Align what's outside the element? Something else?) but self/content
are not as prone to misinterpretation. Of course, introducing more
inside/outside pairs in CSS helps, by forming a convention, but it
does not change the fact that it's incomprehensible without that
convention, which needs to be learned.
* Also, the whole concept of "true alignment" is hard to grasp (what's
the alternative? "false alignment"?). Not only the value should be
something that includes "overflow" ("allow-overflow" perhaps?) but
also the prose should use a more descriptive term too.
However, opinions (even justified ones) are pointless when the problem
is basically a usability issue (naming is to languages/APIs what UI is
to applications). You need to conduct some sort of usability test, which
in that case could be to collect feedback from as many authors as
possible, ideally without even influencing them by having them read the
spec. Perhaps present them with the alternatives and have them speculate
on what each property/value does. The naming that gets the more
correct(ish) guesses is the one that's probably more intuitive. Ideally,
present different authors with different properties, so they're not even
influenced by the possible alternatives (but that requires a much larger
sample). I could help with that if you want.

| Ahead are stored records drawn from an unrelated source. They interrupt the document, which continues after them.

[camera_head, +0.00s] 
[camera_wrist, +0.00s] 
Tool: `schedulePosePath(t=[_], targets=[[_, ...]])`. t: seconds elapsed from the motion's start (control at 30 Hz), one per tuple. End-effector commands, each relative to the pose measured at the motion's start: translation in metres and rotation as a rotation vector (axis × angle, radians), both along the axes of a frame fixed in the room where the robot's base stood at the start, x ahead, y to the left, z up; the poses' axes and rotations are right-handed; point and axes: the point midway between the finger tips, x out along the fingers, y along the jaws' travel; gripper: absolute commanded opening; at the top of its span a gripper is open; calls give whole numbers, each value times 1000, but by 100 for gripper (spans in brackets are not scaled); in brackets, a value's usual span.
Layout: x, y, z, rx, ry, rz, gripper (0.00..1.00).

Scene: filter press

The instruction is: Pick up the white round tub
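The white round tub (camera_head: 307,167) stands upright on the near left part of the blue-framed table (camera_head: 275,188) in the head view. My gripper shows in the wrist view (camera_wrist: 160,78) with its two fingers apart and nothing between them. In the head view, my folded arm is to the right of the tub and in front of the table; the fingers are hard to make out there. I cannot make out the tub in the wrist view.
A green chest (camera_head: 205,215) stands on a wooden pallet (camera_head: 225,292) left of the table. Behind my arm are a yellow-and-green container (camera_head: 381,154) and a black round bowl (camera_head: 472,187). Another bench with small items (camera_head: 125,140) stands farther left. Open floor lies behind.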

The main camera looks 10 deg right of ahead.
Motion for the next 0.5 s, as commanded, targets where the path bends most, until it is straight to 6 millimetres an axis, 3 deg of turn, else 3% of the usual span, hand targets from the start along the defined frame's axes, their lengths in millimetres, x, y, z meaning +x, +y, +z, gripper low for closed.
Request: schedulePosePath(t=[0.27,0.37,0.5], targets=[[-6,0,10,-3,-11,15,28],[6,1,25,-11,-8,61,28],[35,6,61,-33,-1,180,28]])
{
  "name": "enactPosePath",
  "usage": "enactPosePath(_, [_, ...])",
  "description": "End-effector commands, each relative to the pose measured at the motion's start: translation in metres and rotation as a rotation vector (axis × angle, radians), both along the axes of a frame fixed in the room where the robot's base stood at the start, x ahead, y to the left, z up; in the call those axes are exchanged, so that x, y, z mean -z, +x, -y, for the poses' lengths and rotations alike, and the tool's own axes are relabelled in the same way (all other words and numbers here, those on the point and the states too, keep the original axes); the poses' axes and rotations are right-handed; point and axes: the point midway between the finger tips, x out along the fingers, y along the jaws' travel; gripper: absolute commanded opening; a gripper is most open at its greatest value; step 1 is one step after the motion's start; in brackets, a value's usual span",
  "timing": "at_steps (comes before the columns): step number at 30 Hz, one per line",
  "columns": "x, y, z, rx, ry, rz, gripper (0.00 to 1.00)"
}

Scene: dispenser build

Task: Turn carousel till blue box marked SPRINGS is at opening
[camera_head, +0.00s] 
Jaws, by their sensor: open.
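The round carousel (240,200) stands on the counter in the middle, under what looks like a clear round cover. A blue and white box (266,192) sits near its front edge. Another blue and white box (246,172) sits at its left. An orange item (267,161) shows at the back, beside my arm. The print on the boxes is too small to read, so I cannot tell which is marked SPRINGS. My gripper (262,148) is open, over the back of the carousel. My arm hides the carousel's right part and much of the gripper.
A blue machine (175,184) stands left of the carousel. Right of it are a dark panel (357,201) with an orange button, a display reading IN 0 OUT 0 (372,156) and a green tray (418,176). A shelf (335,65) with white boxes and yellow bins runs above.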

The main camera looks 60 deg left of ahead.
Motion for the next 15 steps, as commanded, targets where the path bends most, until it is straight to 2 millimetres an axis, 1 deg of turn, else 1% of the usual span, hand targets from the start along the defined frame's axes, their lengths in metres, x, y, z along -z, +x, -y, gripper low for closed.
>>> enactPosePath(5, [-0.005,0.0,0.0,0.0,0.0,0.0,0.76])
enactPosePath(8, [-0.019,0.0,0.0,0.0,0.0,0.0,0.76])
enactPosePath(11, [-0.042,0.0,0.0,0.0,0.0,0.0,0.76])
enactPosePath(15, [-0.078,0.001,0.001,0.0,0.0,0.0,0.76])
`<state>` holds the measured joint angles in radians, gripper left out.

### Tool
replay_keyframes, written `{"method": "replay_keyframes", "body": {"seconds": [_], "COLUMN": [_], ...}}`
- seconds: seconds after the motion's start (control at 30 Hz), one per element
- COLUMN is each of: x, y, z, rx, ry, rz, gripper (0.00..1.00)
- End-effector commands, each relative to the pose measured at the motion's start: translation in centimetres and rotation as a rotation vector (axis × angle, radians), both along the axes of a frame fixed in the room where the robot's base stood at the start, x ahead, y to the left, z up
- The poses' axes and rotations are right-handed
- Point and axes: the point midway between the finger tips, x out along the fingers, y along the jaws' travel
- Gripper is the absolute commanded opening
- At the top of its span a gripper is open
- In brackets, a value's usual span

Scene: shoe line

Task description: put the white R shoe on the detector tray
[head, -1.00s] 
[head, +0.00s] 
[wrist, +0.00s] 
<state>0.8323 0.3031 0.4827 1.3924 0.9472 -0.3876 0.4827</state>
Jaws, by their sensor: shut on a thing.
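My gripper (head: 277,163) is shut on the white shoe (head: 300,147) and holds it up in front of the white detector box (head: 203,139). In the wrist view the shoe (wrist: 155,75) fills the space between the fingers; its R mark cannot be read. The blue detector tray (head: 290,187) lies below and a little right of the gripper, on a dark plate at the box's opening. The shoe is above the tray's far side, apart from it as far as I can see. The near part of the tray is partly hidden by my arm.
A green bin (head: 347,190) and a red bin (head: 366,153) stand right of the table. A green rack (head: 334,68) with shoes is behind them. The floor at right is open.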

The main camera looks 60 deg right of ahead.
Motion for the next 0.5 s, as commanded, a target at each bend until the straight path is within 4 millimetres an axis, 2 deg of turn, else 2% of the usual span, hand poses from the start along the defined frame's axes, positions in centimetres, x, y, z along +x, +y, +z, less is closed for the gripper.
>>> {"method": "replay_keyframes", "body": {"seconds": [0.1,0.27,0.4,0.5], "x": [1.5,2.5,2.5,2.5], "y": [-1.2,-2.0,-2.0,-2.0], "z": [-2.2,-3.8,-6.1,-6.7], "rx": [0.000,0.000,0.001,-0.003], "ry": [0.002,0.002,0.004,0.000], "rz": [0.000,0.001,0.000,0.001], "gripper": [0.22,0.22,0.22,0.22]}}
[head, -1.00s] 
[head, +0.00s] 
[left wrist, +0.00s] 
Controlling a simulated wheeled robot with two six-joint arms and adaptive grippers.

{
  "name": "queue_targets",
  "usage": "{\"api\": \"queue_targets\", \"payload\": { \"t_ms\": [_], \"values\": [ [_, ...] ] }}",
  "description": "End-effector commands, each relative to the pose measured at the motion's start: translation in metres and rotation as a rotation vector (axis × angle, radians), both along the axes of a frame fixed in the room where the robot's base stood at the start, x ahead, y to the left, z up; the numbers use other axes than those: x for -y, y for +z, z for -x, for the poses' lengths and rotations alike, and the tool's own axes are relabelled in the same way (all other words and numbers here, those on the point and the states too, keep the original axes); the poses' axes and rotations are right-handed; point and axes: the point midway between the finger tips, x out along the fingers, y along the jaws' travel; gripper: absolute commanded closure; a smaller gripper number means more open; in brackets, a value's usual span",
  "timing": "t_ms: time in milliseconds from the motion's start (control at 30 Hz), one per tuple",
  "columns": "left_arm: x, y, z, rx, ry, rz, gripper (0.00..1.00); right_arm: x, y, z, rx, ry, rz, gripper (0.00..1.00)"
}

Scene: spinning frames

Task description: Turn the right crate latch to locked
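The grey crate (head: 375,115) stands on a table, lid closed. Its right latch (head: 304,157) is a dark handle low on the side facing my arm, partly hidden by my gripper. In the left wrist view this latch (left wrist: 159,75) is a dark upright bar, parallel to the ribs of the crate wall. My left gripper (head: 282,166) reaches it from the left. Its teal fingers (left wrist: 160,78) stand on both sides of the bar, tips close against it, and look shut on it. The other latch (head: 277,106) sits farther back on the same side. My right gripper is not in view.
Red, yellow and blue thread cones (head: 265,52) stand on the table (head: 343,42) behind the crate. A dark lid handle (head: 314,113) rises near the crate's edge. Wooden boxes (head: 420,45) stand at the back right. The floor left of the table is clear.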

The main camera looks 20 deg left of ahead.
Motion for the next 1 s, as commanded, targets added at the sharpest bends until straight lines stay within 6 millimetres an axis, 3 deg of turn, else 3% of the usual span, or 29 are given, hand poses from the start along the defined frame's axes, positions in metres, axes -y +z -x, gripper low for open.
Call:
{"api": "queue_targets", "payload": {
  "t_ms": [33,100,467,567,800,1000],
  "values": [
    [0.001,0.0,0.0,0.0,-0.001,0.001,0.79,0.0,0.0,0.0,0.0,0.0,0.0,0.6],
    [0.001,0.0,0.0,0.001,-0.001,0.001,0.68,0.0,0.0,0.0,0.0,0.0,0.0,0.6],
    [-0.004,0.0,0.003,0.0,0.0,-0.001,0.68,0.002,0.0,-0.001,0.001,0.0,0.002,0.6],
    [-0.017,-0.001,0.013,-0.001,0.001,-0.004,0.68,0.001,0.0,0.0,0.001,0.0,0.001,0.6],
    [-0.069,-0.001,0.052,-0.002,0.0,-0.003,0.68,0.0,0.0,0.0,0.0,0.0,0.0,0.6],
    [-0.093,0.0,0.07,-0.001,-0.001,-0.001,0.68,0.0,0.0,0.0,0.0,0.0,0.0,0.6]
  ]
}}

On 13/5/12 16:21, fantasai wrote:
> So the CSSWG agreed last week to pursue a common alignment property
> model,
> based on the "Box Alignment" proposal I posted to the list a few weeks
> ago.
> This thread is on what names to use on each of the properties. Let's make
> this quick, so we can use those names for Flexbox alignment!
>
> http://dev.w3.org/csswg/css3-align/
>
> Fundamentally, we're breaking down the properties along two axes:
>
> * in which dimension are things being shifted? There are two:
> X) inline (main)
> Y) stacking (cross)
>
> * what's being aligned within what?
> A) element itself within its containing block
> B) element's contents within itself
> C) element's child items within their container
>
> The last concept's a bit tricky: it exists due to 'flex-align', which
> sets
> the default cross-alignment (i.e. interpretation of 'flex-item-align:
> auto')
> for the child flex items. This is different from B), which for Flexbox
> aligns
> the entire stack of lines within the flex container (i.e.
> 'flex-line-pack').
> For a grid container, it would set the default alignment of each grid
> item
> within its slot--as opposed to the alignment of the grid within the grid
> element (if the grid is smaller than the grid element). The idea is to
> control, as a set, all the children whose alignment container is not the
> element itself, but some intermediate structure.
>
> On to the candidates! I have collected three sets, which you can mix and
> match, below. (They are also listed in the draft.)
>
> Set 1: Box/Content/Default
>
> +--------X----------------Y------
> A | box-justify box-align
> B | content-justify content-align
> C | default-justify default-align
>
>
> Set 2: Self/Content/Item
>
> +--------X----------------Y------
> A | self-justify self-align
> B | content-justify content-align
> C | item-justify item-align
>
>
> Set 3: Outside/Inside/Items
>
> +--------X----------------Y------
> A | justify-outside align-outside
> B | justify-inside align-inside
> C | justify-items align-items
>
> What do you think works best? Why? Do you have another suggestion?
>
> p.s. If you want nicer typesetting of this issue, there's this overview:
> http://dev.w3.org/csswg/css3-align/#overview
> Further background is available in this email, which formed the basis
> for the Box Alignment draft:
> http://lists.w3.org/Archives/Public/www-style/2012Feb/0743.html
>
> ~fantasai
>
--
Lea Verou (http://lea.verou.me | @LeaVerou)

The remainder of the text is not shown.